The Poet Slave of Cuba: A Biography of Juan Francisco Manzano
What parents need to know
Parents Need to Know
Parents need to know that this is an award-winning book of poetry about the real life of Cuban slave Juan Francisco Manzano. The main character, a child during the story's telling, is repeatedly and persistently beaten, whipped, and tortured. The level of violence and brutality in this book make it very intense and probably a better fit for teens -- though readers of any age are sure to be disturbed. Even so, it is the winner of a number of awards, including the American Library Association Best Books for Young Adults, the IRA Children's Book Award, the Pura Belpre Author Award, and more.
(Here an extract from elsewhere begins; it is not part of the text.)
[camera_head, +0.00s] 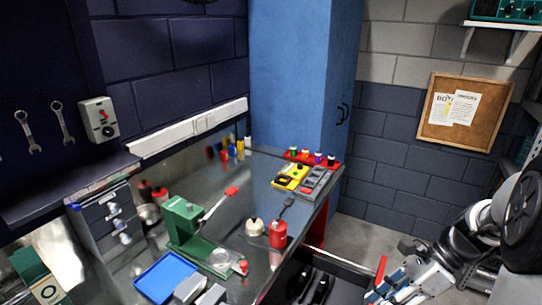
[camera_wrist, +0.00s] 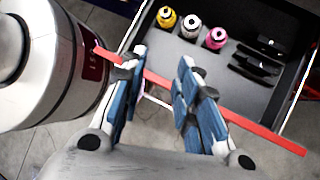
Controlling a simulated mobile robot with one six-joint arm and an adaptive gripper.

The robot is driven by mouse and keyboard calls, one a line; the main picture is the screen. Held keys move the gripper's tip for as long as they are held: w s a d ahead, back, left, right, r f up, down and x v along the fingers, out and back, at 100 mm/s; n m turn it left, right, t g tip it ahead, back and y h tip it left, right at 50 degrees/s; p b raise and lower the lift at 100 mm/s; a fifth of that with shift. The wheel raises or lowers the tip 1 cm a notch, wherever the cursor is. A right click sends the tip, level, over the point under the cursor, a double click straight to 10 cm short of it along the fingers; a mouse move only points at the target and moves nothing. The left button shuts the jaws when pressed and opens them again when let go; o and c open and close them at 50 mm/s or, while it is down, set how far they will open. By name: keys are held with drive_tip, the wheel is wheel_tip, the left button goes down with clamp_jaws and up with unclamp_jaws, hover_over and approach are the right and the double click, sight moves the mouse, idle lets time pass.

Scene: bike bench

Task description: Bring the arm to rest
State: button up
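My gripper (camera_head: 392,287) is at the lower right of the head view, beside the open drawer. In the wrist view my gripper (camera_wrist: 162,62) shows two blue-padded fingers with a clear gap between them. Nothing is seen held in that gap. A thin red edge (camera_wrist: 260,131) crosses the picture beyond the fingers, along the near side of the drawer. I cannot tell whether the fingers touch it. My arm (camera_head: 475,232) reaches in from the right edge of the head view.
The open drawer (camera_wrist: 225,75) holds several small bottles and dark items. The bench beside it carries a green stand (camera_head: 185,222), a blue tray (camera_head: 150,286), a red bottle (camera_head: 278,236) and a yellow case (camera_head: 290,177). A blue cabinet (camera_head: 290,75) stands behind. Floor (camera_head: 365,240) shows between.

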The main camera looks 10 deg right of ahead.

Teens will learn about a literary and historical figure, and also be moved by Juan's story, and how he uses his love of poetry and words to tolerate horrific conditions.
What's the story?
The first part of the life of Juan Francisco Manzano, until his escape from slavery, is told in a series of poems, from a variety of viewpoints and voices. A child prodigy, with perfect recall and amazing talent in poetry, he is treated as a performing pet by his first mistress. But when she dies, his insane new mistress abuses and tortures him horribly until he finally escapes. Includes brief bibliography, historical background, and four excerpts of Manzano's poetry.
Is it any good?
For teens, this is a serviceable introduction to an all-but-forgotten literary and historical figure, and the tale of survival and defiance has moments of uplift. This will inspire readers to think: Why did Juan persist in reading and writing when it invariably brought him beatings? How did his abilities sustain him? Teens may also be interested in finding out about his life, or those of other slave poets, such as George Moses Horton, Jupiter Hammon, and Phyllis Wheatley.
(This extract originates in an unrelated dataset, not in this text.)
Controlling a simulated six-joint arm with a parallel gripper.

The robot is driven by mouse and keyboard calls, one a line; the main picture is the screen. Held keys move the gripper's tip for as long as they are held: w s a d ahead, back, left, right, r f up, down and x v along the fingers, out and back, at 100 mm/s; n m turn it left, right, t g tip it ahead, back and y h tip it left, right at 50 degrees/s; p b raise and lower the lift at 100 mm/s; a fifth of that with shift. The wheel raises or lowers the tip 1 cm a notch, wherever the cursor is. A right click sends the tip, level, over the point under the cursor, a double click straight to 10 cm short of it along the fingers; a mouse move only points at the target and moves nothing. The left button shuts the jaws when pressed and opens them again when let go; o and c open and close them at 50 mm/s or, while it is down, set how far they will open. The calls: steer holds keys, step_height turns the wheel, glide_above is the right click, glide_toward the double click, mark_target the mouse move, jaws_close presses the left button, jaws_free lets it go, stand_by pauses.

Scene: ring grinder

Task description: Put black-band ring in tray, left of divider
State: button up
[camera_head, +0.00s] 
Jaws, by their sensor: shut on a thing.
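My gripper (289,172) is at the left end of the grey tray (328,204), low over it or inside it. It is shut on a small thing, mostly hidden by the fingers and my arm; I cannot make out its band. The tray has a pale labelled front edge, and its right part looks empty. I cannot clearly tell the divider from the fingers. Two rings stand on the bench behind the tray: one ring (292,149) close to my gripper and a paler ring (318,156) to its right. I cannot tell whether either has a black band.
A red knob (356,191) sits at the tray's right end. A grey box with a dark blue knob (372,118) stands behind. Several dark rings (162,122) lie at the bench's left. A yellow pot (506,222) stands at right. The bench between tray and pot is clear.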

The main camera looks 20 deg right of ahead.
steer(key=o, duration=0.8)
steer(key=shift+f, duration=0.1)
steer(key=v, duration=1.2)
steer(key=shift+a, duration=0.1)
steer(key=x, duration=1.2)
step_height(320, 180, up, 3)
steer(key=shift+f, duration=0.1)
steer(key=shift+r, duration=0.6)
Unfortunately, readers may find that the free verse leaves some aspects of the story unclear, such as how Juan ends up with the Marquesa after being granted his freedom. Authors of similar works (see Your Own, Sylvia by Stephanie Hemphill, for example) solve that problem by the use of footnotes and/or endnotes. No such luck here -- the historical note only picks up after the story ends. Also, Manzano lived in Cuba in the early 1800s, and it's likely that most young readers will know little about that society -- it would have been useful if the note had given some context.
Families can talk about...
Families can talk about the level of violence in this book. It is very disturbing -- is it made more so by the fact that it actually happened to a real child? Or does the fact that it is in the past make it easier to handle?
Is reading about violence different than seeing it in a movie or experiencing it in a video game?